With that in mind, it is interesting to note what the Supreme Court said about the Office of Special Counsel in Seila Law v CFPB. In concluding that Congress could not protect the head of the CFPB from removal without cause, Chief Justice Roberts addressed other agencies headed by single individuals, including the OSC. He wrote:
the supporters of the CFPB point to the Office of the Special Counsel (OSC), which has been headed by a single officer since 1978. But this first enduring single-leader office, created nearly 200 years after the Constitution was ratified, drew a contemporaneous constitutional objection from the Office of Legal Counsel under President Carter and a subsequent veto on constitutional grounds by President Reagan. See Memorandum Opinion for the General Counsel, Civil Service Commission, 2 Op. OLC 120, 122 (1978); Public Papers of the Presidents, Ronald Reagan, Vol. II, Oct. 26, 1988, pp. 1391–1392 (1991). [FN7: An Act similar to the one vetoed by President Reagan was eventually signed by President George H. W. Bush after extensive negotiations and compromises with Congress. See Public Papers of the Presidents, George H. W. Bush, Vol. I, Apr. 10, 1989, p. 391 (1990).] In any event, the OSC exercises only limited jurisdiction to enforce certain rules governing Federal Government employers and employees. See 5 U. S. C. §1212. It does not bind private parties at all or wield regulatory authority comparable to the CFPB.
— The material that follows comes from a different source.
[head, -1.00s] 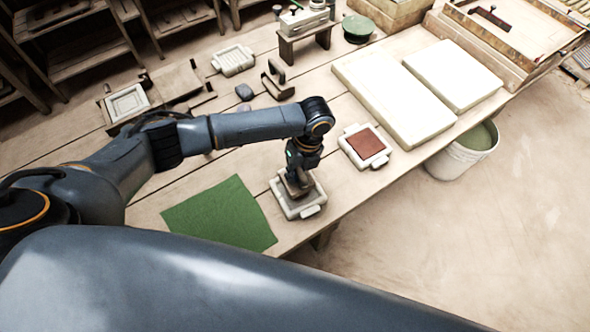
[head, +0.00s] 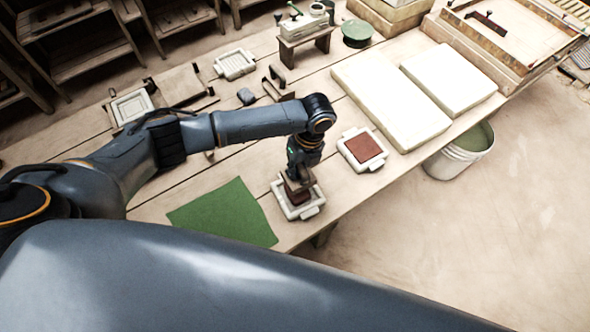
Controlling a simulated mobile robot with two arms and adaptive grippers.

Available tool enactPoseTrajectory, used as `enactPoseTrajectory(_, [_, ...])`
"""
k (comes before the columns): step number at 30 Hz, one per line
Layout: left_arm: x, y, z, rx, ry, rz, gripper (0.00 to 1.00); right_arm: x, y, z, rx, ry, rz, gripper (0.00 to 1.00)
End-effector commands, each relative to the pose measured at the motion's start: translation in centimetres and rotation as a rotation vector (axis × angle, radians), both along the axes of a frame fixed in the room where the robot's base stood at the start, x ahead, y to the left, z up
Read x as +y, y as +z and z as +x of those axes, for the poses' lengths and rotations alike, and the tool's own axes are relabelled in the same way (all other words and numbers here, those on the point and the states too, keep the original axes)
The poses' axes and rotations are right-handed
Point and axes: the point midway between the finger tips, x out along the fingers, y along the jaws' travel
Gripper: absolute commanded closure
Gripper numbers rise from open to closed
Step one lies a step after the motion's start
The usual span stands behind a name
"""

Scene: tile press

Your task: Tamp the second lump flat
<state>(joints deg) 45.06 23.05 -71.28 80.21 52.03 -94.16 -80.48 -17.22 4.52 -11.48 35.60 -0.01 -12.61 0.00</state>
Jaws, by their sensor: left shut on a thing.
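A pale tray-like mould (head: 312,211) with end tabs stands near the table's front edge, with dark red-brown clay (head: 300,197) showing inside it. My left gripper (head: 298,177) is above this mould, shut on a brown block-like tamper (head: 297,187). The tamper is over the mould and hides part of the clay; I cannot tell whether it touches it. A second pale mould (head: 345,159) to the right holds a flat, square red-brown clay slab (head: 363,147). My right gripper is not in view.
A green cloth (head: 222,213) lies left of the mould. Two thick white slabs (head: 390,105) lie to the right, with a white bucket (head: 458,160) beyond the table edge. Behind my arm are an empty pale mould (head: 235,64), a grey lump (head: 246,96) and a small stand (head: 304,42).

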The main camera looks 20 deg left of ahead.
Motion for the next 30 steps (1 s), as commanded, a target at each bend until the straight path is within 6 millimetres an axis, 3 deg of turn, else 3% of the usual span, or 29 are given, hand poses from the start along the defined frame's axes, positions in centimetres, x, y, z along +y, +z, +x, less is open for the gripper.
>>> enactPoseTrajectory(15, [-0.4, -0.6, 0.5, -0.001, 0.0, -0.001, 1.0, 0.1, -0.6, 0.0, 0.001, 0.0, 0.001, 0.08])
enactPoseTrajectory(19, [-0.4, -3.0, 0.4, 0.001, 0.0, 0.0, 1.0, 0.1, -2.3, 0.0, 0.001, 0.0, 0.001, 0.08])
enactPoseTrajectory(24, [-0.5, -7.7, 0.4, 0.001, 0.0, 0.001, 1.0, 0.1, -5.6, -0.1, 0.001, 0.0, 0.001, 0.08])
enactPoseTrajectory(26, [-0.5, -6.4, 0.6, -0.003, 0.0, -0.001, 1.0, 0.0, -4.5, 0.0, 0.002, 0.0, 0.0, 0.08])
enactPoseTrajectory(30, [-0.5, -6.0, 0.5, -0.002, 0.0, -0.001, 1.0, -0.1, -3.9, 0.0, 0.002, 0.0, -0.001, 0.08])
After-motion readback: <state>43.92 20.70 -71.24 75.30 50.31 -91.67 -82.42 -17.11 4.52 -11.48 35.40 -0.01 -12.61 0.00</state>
As this passage indicates, there are potential grounds for distinguishing this case from prior decisions upholding and rejecting limitations on the President's removal authority. On the one hand, the Office of Special Counsel is within the executive branch and is headed by single individual, like the CFPB. Thus the Court could decide in favor of President Trump without overturning Humphrey's Executor (at least not in this case).
On the other hand, the Office of Special Counsel has more limited responsibilities, and the Special Counsel might even be an inferior officer. Thus the Supreme Court could potentially uphold the removal restriction by relying upon Morrison v. Olsen and United States v. Perkins, without undercutting Seila Law or foreclosing the opportunity to revisit Humphrey's Executor in a later case.
Note that Chief Justice Roberts' opinion addressed the constitutionality of limitations on removal for the head of the Federal Housing Finance Agency (FHFA), but offered fewer grounds for distinguishing the two agencies. In short order the Supreme Court considered the FHFA's removal limitations and held them unconstitutional in Collins v. Yellen.
As I have written here and in Civitas Outlook, the Supreme Court is almost certain to revisit Humphrey's Executor within the next year. And while this may be the first of the Trump removal cases the Supreme Court has to decide, it may not be the one that puts Humphrey's Executor in the crosshairs.